The negatives: Orange County paid out more than $100 million in fees to its lawyers, consultants and accountants, as well as those hired by all the other parties involved; bankruptcy carries with it a national stigma; and the county pays $90 million a year to finance bonds taken out to cover the debt.

After all, before a hit television show sprung up two years ago, the OC was probably best known nationally for its bankruptcy. Today, $90 million leaves its bank account every year to cover the costs of its previous financial problems.

"Bankruptcy is the municipal equivalent of the Roach Motel. Once you’re in it, you can’t get out of it too easily," said Harvey Leiderman, a San Francisco bankruptcy attorney who represented Orange County’s retirement fund during its proceedings and recently took a Northern California water district through Chapter 9.

The city, labor unions, all the creditors and all the bond holders will hire lawyers, accountants and other professionals, all at the expense of the city, he said.

"The only people who made out well in the bankruptcy of Orange County were the professionals. Everyone else lost in my opinion. The county lost, the county citizenry lost, the county lost its credit rating" for a long time, Leiderman said. (Orange County regained access to capital markets in 1997 and received an A-plus rating in 2000.)

Both Moorlach and Leiderman felt the city of San Diego could structure a recovery package before having to go to bankruptcy. Moorlach said a strong personality is needed to call all sides into the room, explain the dire situation and hammer out deals, forcing all parties to understand that the alternative is Chapter 9. Leiderman said municipal officials in these situations sit down at the counting house, figure out everything they have and then seek to maximize their assets.

"I think the big issue is leadership," Moorlach said.

However, others believe that San Diego has already reached the point of no return and bankruptcy is the best tool for negotiating debts, reworking the labor contracts that have contributed heavily to the pension debt, and structuring an entirely new budgetary foundation.

"I think the big advantage is you can negotiate with labor unions and get some adjustments made. This puts the city in a very strong position. Someone needs to play hardball here, and it gives them the equipment to do that," said Scott Ehrlich, a professor of bankruptcy law at California Western School of Law.

If San Diego only had one specific fiscal problem such as the retirement deficit, bankruptcy wouldn’t be a worthwhile option, supporters believe. But because it has a host of problems, bankruptcy serves as the vehicle to deal with all the issues at the same time, with jurisdiction over all the involved parties.

"There literally are times when going into a Chapter 9 proceeding is seen as a positive sign," said attorney Pat Shea, who worked on the Orange County bankruptcy, is married to pension whistleblower Diann Shipione, and serves as an advisor to his friend, City Attorney Mike Aguirre. He said Wall Street and agencies such as the Securities and Exchange Commission, currently investigating City Hall for financial disclosure practices, would see the filing as a sign that the city is serious about dealing with its problems.

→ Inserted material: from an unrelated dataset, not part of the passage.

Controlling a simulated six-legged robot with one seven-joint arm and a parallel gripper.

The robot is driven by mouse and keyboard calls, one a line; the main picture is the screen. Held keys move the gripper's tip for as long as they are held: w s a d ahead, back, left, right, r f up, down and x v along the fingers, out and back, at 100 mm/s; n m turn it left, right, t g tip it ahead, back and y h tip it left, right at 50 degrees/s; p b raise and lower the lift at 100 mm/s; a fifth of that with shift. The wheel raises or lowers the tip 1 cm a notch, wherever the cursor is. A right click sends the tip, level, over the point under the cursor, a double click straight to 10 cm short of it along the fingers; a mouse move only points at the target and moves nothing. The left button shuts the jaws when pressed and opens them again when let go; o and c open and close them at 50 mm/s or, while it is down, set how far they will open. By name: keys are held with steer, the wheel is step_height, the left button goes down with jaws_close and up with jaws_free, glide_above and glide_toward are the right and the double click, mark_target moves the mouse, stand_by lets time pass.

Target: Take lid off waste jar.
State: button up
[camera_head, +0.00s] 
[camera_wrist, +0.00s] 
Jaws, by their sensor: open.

Supporters also say entering proceedings now would speed up the pace toward recovery. They say that the city is already bleeding financially while not completely paying its bills, and money will have to be spent on professional experts to cure the problem either through bankruptcy or otherwise.

"This isn’t an easy discussion," Mitchell said. "It isn’t about a hammer over labor’s head, it’s about: Does the city have an opportunity to fix this structural problem for the future? Because right now we’re just treading water."

Questions surrounding the logistics

The City Council would have to vote to send the city to bankruptcy court. Once there, the city would have to prove it is insolvent. Whether or not the city would pass the insolvency test is of contention among some attorneys and politicians in town.

However, Leiderman said it would only even be an issue in court if an outside party were to challenge.

Shea put it bluntly: "You might as well throw Chapter 9 out if San Diego doesn’t qualify."

To date, much of the discussion surrounding bankruptcy has occurred within the context of politics. It has been raised for political motives by people such as Aguirre; it was dismissed out of hand for political motives by people such as Murphy, said City Councilman Michael Zucchet, District 2.

To that end, Zucchet said, he welcomes the chamber’s analysis.

"What I’ve said is, ‘Show me the numbers on paper that the city is insolvent or nearly insolvent or has no plan on the table to address the issues,’" said Zucchet, who admitted the mayor and council have done a poor job of communicating the benefits of their plan to the public. "I would encourage the chamber or anyone else to weigh in on it."

Shea also encourages the open debate as well, saying an open dialogue has been lacking for too long. "We shouldn’t have to do it in dark corners with masks on. Should we do it or not? If not, we should do it because we decided it’s a bad decision, not because it’s a politically tough move."

Lack of case law

Because municipal bankruptcies are few and far between, not too many people have hands-on experience with them, and some angles unique to the San Diego experience have no prior case law. That leaves many open questions – and interpretations – regarding the security of vested pension benefits in a Chapter 9 proceeding.

"That’s where San Diego gets a little more dicey," Moorlach said.

In Orange County, no attempt was made to go after benefits. So that leaves as many different interpretations as lawyers. Some believe that benefits for the already-retired would be off-limits. Others believe that any existing contract is open to alteration under Chapter 9, leaving the benefits of retirees and current employees susceptible to a challenge.

"I will tell you that it’s a real horse race. There’s no good case law," Leiderman said.